◆ PROBLEM TO SOLVE
Look through the material below and count the lines with the string "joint". Report only the count.

◆ DATA LISTING
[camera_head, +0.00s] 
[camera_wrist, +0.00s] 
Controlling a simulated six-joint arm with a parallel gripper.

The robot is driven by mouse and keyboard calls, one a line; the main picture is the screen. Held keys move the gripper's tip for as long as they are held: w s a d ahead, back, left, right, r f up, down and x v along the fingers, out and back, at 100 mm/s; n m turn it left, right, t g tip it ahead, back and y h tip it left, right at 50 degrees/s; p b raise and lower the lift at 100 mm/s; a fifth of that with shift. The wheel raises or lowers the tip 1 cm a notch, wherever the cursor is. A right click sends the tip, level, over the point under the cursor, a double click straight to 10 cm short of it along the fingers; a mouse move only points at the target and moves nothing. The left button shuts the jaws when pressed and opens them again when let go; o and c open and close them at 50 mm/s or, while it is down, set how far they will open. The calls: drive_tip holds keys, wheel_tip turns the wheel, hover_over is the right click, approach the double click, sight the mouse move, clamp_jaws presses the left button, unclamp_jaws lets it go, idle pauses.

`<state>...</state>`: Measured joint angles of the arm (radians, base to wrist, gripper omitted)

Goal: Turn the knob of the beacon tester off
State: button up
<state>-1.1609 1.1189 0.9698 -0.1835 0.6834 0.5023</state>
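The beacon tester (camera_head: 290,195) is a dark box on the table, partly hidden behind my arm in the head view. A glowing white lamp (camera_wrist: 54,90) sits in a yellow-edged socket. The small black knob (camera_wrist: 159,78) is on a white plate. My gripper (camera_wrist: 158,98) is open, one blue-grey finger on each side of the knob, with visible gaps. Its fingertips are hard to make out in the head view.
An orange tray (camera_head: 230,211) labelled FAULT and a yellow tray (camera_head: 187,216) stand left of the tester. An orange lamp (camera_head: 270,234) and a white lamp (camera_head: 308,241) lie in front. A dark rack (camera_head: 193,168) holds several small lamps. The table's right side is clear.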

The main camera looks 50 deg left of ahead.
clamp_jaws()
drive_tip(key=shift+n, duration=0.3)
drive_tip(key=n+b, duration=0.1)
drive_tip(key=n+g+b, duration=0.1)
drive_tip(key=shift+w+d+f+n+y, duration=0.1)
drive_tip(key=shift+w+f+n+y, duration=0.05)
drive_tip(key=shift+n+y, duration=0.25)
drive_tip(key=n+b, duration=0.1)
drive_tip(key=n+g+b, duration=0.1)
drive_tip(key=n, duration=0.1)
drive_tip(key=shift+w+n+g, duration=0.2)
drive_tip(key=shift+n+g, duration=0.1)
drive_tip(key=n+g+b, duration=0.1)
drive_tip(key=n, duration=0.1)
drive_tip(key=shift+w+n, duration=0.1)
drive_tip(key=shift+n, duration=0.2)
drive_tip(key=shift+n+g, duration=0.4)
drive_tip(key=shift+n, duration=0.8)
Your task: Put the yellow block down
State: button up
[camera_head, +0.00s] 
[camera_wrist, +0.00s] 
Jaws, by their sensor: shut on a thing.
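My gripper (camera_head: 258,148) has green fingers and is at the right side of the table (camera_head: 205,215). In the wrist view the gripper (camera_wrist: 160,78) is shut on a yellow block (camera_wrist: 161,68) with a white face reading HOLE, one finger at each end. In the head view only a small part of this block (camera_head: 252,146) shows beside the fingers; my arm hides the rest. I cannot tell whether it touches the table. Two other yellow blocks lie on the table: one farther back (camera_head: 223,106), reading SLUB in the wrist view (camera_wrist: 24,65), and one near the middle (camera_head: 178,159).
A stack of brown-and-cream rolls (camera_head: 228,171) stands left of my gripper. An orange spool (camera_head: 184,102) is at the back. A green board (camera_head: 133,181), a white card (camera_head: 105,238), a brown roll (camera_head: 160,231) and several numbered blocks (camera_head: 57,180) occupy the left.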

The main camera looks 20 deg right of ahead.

◆ ANSWER IN FULL
2